REQUIRED TASK → Retype the records that come next, word for word.

Rows about robot tasks →
◆ ◆ ◆ ◆ ◆
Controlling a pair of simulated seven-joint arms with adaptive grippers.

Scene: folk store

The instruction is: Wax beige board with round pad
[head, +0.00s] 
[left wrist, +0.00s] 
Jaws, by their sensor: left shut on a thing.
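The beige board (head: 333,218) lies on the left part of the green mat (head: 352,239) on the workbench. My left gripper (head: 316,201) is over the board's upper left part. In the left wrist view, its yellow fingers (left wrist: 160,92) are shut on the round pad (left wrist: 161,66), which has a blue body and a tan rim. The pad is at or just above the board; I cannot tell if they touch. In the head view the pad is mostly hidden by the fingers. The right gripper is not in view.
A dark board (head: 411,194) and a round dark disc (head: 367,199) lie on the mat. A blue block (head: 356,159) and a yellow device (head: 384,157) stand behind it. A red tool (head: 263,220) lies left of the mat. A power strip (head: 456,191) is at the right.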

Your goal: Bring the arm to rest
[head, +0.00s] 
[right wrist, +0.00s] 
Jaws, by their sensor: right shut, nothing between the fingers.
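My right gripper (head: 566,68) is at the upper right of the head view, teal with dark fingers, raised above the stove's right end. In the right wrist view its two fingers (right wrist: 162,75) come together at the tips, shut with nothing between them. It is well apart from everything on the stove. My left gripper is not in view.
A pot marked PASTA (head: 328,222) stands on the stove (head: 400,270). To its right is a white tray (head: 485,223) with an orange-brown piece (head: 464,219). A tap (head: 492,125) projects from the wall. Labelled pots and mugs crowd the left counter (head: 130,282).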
◆ ◆ ◆ ◆ ◆
WRITTEN ANSWER →
Controlling a pair of simulated seven-joint arms with adaptive grippers.

Scene: folk store

The instruction is: Wax beige board with round pad
[head, +0.00s] 
[left wrist, +0.00s] 
Jaws, by their sensor: left shut on a thing.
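The beige board (head: 333,218) lies on the left part of the green mat (head: 352,239) on the workbench. My left gripper (head: 316,201) is over the board's upper left part. In the left wrist view, its yellow fingers (left wrist: 160,92) are shut on the round pad (left wrist: 161,66), which has a blue body and a tan rim. The pad is at or just above the board; I cannot tell if they touch. In the head view the pad is mostly hidden by the fingers. The right gripper is not in view.
A dark board (head: 411,194) and a round dark disc (head: 367,199) lie on the mat. A blue block (head: 356,159) and a yellow device (head: 384,157) stand behind it. A red tool (head: 263,220) lies left of the mat. A power strip (head: 456,191) is at the right.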

Your goal: Bring the arm to rest
[head, +0.00s] 
[right wrist, +0.00s] 
Jaws, by their sensor: right shut, nothing between the fingers.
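My right gripper (head: 566,68) is at the upper right of the head view, teal with dark fingers, raised above the stove's right end. In the right wrist view its two fingers (right wrist: 162,75) come together at the tips, shut with nothing between them. It is well apart from everything on the stove. My left gripper is not in view.
A pot marked PASTA (head: 328,222) stands on the stove (head: 400,270). To its right is a white tray (head: 485,223) with an orange-brown piece (head: 464,219). A tap (head: 492,125) projects from the wall. Labelled pots and mugs crowd the left counter (head: 130,282).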

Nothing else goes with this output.